S.R.: Je suis plus que jamais pour une France forte qui retrouve sa place dans une Europe politique. Le rejet du traité a été clair et net. Ce traité est donc caduc. Mais l’Europe est bloquée, nous le voyons tous. Les peuples ont découvert qu’une partie de - construction européenne s’était faite en dehors d’eux, qu’on les avait peu ou mal associés. Ils ont aussi perçu qu’il n’y avait pas ou plus de consensus sur le modèle européen, sur l’Europe que l’on veut, l’Europe dont on rêve. Je veux débloquer l’Europe et sortir la France de l’isolement. Oui, il faut relancer l’Europe à travers la politique, mais la politique ne se réduit pas aux institutions. Les institutions doivent être au service des objectifs politiques, pas l’inverse. Il faut d’abord réaliser l’Europe par la preuve et redonner aux citoyens une envie d’Europe. Je propose d’abord une refondation des objectifs européens, pour construire une Europe qui protège les salariés des délocalisations et du dumping social, une Europe de l’environnement, une Europe qui prépare notre futur commun par un investissement massif dans la recherche.
D.B : Dépasser l’antagonisme capital-travail (le Parisien du 23 février), réconcilier les Français et l’entreprise : vos thèmes sont ceux d’une vieille chimère centriste. Quelle est votre conception du rassemblement de la gauche ?

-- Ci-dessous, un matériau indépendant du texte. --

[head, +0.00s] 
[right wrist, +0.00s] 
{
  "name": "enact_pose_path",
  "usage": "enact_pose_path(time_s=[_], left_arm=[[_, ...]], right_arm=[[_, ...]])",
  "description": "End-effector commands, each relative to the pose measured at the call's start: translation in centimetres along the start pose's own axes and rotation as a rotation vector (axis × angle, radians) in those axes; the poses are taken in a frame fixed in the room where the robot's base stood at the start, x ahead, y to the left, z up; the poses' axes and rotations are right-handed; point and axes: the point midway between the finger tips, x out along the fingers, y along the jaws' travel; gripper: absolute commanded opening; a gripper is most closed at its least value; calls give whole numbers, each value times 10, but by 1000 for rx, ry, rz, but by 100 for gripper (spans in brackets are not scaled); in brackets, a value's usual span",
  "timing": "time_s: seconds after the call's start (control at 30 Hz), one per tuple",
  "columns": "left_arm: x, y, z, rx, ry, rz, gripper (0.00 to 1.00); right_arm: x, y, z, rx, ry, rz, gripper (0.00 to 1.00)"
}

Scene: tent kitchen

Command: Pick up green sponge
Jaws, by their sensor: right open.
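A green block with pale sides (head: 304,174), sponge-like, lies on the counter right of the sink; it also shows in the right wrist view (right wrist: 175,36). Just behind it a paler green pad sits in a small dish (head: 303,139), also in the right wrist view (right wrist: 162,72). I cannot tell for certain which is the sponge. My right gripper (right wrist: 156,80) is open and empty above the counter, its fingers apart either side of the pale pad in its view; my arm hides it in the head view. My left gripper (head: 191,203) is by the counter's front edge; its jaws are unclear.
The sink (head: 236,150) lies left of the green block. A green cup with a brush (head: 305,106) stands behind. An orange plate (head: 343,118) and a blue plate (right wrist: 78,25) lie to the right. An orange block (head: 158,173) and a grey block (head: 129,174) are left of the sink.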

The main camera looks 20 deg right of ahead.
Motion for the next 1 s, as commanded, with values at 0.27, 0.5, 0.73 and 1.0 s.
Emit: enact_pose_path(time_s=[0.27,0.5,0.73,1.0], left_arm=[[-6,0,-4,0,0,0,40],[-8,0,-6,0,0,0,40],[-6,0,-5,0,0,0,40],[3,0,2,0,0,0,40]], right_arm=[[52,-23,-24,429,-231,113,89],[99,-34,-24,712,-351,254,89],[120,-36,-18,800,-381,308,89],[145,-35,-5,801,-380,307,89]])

S.R : Mais croyez-vous que les salariés aient envie d’être brouillés avec leur entreprise ? Croyez-vous qu’ils n’aspirent pas à se sentir bien dans leur travail, sécurisés dans leur emploi, bien rémunérés, avec des conditions de travail dignes ? Pourquoi se battent-ils lors- que leur entreprise est menacée ? Ce n’est pas l’entreprise qui est en cause, c’est le rapport entre les salariés et le patronat. C’est pourquoi il est indispensable de mettre tout en oeuvre pour que les syndicats soient puissants. Aujourd’hui, le déséquilibre est en défaveur des salariés, et la droite a beau jeu de mépriser la démocratie sociale.
Le rassemblement de la gauche suppose un respect mutuel, une clarté sur les objectifs, et un accord sur les priorités. Il suppose aussi une volonté partagée et une dynamique de rassemblement. Sans le rassemblement de la gauche, rien n’est possible.